# WORK TO COMPLETE
List the lines of this listing that hold the word "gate".

Data from robot episodes:
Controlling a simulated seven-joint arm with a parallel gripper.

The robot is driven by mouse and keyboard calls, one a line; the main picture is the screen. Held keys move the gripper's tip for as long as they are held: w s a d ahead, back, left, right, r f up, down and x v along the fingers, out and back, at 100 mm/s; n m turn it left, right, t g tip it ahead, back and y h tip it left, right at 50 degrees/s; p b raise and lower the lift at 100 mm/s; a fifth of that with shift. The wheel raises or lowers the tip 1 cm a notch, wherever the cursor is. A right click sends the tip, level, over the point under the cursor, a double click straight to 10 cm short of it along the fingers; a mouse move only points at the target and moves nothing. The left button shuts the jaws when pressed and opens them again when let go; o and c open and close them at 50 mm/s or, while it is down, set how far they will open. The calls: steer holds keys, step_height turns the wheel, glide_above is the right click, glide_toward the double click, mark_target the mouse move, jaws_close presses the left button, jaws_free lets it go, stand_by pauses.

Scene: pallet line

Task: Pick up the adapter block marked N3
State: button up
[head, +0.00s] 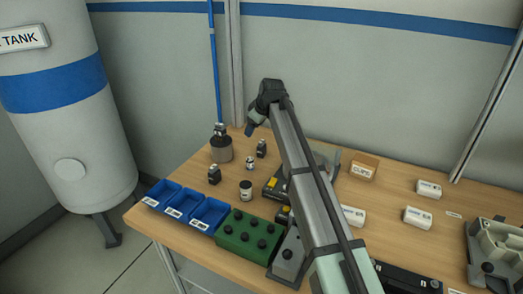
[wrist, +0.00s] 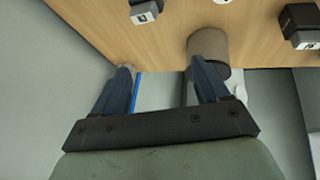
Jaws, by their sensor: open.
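Several small dark blocks with pale labels stand on the bench. In the head view, one block (head: 214,175) is at the front left, another (head: 261,148) is near my gripper, and one (head: 220,129) is on top of a grey round stand (head: 222,151). In the wrist view, a labelled block (wrist: 143,13) shows at the top and another (wrist: 302,27) at the top right. I cannot read N3 on any label. My gripper (head: 254,127) is open and empty above the bench. Its fingers (wrist: 165,85) show in the wrist view, one overlapping the stand (wrist: 208,44).
Blue bins (head: 185,207) and a green block with dark knobs (head: 246,238) line the front edge. A pale-lidded jar (head: 246,190) stands behind them. White labelled boxes (head: 418,218) and an open cardboard box (head: 364,167) are to the right. The wall is close behind.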

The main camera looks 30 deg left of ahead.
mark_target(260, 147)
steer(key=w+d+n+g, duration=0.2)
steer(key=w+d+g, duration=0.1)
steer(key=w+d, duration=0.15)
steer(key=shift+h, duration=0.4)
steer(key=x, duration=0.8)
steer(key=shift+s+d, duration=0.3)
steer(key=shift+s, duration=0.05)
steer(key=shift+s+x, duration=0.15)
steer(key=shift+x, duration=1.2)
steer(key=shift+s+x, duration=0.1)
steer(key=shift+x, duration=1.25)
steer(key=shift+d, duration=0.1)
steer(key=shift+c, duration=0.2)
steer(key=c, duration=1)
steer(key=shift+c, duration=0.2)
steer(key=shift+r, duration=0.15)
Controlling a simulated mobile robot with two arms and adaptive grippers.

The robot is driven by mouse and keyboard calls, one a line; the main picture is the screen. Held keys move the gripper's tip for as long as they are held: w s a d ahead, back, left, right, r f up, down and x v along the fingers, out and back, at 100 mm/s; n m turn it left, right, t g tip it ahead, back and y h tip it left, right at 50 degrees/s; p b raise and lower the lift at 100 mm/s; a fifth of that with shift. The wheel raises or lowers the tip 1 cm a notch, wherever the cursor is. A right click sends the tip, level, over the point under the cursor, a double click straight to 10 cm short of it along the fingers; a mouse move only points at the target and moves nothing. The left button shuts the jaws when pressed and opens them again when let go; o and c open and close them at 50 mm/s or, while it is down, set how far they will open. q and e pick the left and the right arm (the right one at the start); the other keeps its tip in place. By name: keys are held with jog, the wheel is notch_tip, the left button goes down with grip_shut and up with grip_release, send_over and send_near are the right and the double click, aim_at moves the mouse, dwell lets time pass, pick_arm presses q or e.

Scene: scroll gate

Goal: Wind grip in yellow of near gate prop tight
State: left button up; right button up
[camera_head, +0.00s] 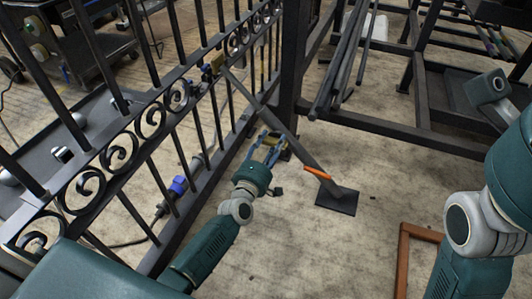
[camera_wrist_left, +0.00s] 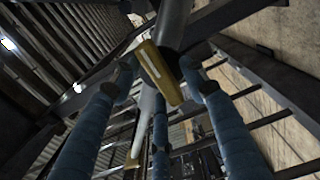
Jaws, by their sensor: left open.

# RESPONSE TO THIS EXERCISE
Scene: scroll gate
Goal: Wind grip in yellow of near gate prop tight

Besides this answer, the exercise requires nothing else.